My children would get their afikomen

IN

my family, afikomen was always a big deal. My father would make an elaborate show of hiding the bigger piece of matzah inside his kittel, and the game would begin. We would make our way to his seat and delight as his eyes widened in surprise as his grip slackened.

“Wow! How did you get that? I was holding on to it so tightly!”

It was the best part of the Seder, a minhag I told my husband he’d have to adopt. His family did not really “do” the afikomen for reasons I couldn’t understand. I felt bad for my husband and his siblings. No child of mine would be similarly deprived.

Enter our first family Seder in my own home. My husband puts up with a lot, but he wasn’t sure how he felt about afikomen. Pesach is nothing if not the Yom Tov of mesorah, and this wasn’t his.

Me, I’d have none of it. I had cleaned and kashered and shopped and cooked, my children involved every step of way. I’d gotten them excited and forced them to nap and looked at their Haggados. After all that, they would get their afikomen. I deserved it.

We did Kadeish, then Urchatz, Karpas — all with slight tweaks I was willing to get used to. I’m a good wife. Then came Yachatz.

My husband split the matzah into two equal halves. We determined which one was bigger. He put the smaller piece into our brand new ke’arah. He carefully placed the bigger one into a Ziploc bag and then into the cloth bag of a school project. He gave a little speech about saving it for later because it’s very important. He put it into his kittel and turned the page of the Haggadah.

My children looked around, unsure of what to do now. We’d been at Bobby and Zaidy’s seder the year before, where Yachatz was not quite so solemn an affair. What was going on?

“Go get it!” I hissed at my second-grader.

He looked from me to my husband.

“Go get it!” I whispered to the child on my left. “Right now! You saw where Tatty put it! Just go!”

They went.

My husband held on to it tightly for a minute before he gave in. We won! The afikomen was in our hands.

The Seder was suspended as we held a conference about where to put it.

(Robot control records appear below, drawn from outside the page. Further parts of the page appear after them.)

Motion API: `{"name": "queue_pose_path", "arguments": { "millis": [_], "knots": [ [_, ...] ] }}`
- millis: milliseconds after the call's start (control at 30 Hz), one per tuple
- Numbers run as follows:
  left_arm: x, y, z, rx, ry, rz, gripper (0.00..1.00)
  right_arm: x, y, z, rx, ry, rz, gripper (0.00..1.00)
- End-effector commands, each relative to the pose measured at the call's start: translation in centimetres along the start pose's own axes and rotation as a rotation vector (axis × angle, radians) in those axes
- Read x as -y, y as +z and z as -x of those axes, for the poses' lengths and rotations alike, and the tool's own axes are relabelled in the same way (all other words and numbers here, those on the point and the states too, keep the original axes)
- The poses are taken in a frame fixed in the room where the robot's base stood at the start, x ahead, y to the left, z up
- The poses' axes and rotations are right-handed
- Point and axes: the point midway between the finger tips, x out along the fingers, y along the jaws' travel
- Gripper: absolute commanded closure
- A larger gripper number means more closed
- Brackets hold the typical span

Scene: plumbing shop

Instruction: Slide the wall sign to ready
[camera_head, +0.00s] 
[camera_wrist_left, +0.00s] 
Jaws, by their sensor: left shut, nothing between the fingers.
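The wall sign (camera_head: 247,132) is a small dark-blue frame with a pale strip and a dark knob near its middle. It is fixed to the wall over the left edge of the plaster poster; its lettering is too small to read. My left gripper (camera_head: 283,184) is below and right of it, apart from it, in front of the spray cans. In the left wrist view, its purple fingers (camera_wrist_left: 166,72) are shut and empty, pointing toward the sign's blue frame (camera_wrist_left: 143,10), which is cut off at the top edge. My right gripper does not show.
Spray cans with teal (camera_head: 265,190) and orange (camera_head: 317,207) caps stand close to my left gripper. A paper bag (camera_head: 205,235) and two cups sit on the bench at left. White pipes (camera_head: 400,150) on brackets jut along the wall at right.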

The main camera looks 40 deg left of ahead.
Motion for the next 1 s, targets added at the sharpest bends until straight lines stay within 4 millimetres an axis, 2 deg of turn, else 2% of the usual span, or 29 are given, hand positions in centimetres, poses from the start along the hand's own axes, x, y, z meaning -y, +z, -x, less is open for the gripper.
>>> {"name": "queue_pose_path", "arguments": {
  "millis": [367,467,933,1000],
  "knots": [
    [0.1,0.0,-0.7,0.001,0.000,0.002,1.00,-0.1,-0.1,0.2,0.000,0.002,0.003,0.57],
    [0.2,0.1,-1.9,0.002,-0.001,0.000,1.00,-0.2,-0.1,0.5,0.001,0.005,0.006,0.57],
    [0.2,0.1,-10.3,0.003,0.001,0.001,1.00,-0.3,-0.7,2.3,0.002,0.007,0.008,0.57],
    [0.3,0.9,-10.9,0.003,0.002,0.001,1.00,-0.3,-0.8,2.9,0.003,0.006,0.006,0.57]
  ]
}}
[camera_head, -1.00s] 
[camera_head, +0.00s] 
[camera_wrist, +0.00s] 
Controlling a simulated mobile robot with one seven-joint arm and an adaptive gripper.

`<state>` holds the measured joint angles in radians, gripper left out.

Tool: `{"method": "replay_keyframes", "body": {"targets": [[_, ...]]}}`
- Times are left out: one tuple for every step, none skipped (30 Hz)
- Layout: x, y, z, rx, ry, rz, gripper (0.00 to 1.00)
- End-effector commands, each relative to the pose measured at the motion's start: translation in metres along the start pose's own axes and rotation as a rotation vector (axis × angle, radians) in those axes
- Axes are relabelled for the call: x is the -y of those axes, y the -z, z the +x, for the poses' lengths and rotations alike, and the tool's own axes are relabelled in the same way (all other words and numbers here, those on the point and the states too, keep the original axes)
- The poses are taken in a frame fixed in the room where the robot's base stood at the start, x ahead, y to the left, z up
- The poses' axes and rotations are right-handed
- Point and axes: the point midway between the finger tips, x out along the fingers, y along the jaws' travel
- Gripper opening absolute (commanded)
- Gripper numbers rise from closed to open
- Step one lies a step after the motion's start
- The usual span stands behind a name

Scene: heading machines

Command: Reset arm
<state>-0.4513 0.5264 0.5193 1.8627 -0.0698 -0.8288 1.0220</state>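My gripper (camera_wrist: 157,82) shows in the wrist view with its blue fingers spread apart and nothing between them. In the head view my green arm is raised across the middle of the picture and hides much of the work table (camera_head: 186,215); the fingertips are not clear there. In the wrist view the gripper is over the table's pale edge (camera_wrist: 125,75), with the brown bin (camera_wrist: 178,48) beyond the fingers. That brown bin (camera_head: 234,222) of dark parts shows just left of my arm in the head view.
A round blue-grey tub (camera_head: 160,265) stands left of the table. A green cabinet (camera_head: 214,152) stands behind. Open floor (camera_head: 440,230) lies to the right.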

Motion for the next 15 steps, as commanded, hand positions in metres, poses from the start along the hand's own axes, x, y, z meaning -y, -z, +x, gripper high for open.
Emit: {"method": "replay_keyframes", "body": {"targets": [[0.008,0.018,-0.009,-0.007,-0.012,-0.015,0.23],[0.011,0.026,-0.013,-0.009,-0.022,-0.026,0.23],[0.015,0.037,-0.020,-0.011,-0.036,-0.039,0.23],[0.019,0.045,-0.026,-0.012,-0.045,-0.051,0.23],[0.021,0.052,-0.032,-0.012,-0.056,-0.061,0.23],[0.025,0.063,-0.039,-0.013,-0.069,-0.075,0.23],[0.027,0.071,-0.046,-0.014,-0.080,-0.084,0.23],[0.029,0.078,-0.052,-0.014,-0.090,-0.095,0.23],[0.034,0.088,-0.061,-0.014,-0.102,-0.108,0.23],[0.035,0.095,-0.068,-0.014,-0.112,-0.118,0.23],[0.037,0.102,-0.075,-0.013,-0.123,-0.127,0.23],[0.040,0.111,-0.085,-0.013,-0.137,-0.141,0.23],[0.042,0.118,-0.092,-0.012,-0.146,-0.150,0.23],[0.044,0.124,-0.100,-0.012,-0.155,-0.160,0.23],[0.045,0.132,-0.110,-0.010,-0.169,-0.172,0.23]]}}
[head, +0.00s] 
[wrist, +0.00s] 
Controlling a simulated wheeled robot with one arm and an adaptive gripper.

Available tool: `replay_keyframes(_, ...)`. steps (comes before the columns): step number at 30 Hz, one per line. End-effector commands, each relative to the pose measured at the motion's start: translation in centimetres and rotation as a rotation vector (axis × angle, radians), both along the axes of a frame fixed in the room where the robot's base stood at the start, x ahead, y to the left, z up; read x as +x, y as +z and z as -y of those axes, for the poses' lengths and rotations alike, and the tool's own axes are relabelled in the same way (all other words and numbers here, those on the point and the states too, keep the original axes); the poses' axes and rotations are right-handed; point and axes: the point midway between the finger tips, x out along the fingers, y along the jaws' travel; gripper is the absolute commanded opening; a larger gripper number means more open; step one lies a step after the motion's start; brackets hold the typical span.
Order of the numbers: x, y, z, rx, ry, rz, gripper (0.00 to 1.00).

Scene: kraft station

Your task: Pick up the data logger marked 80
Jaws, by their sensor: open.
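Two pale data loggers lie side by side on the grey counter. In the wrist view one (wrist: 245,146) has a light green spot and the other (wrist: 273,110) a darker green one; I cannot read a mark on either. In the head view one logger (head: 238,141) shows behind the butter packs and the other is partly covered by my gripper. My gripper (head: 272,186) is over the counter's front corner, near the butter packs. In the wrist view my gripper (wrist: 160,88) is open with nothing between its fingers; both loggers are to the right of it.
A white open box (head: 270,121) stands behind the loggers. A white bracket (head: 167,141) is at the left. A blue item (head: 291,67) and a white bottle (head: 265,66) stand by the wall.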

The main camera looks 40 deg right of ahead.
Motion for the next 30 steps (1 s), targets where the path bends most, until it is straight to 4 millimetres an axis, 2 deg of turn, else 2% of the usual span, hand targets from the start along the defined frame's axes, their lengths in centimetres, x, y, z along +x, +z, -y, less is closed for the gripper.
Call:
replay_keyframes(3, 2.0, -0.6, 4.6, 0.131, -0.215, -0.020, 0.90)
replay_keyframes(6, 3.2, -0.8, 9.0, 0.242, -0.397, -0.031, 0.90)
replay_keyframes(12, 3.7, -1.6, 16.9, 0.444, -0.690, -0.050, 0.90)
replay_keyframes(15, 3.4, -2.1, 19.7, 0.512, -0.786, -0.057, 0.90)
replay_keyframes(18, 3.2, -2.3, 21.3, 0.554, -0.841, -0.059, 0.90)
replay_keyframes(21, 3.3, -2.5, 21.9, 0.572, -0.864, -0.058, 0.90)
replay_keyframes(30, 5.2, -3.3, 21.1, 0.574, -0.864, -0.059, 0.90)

We compromised by promising to move it to a more secure spot when Tatty wasn’t looking, and the children spent the rest of night transferring the matzah from place to place as I kvelled. Nothing like passing down mesorah.

As I cleaned up from the vestiges of a Shulchan Oreich that no one ate, I heard the children conferring among themselves. What would they do when Tatty requested his dessert?

“You know what?” I said. “Give it to me. I’ll take care of it.”

They knew I was on their side, and they handed it to me unblinkingly. We moved back to the table to begin negotiations.

“I want a bike!”

“Roller blades!”

“A real stroller for my doll!”

My husband was about to give in when I pulled the afikomen bag from behind my back. “Oh, no!” I told my stunned audience. “You don’t have the afikomen. I do.”

My husband laughed and promised the children they could have what they’d asked for. Then he stretched out his hand.

“Well?” I asked. “What are you going to give me?” Like I said, he puts up with a lot.

“I want to go to a hotel for a day,” I continued. “I want to leave one night at nine p.m. and come back the next night at nine p.m. when everyone is in bed and the kitchen is clean.”

“Sure,” he replied. “Great idea. We haven’t gotten away in a while. It’s getting late, though. Can you pass the afikomen?”

But I held it tight. “I don’t want to go on vacation with you!”

My husband looked aghast. I could see his life flashing before his eyes. Were we really having this conversation in front of the children?

I took pity on him and laughed. “I love you” — a nod to include my children — “but I want one day. One day with responsibilities to nothing and nobody.”

He looked wary, but chatzos was creeping closer.

Halachah was on my side.

It’s been eight years. We do the afikomen my way.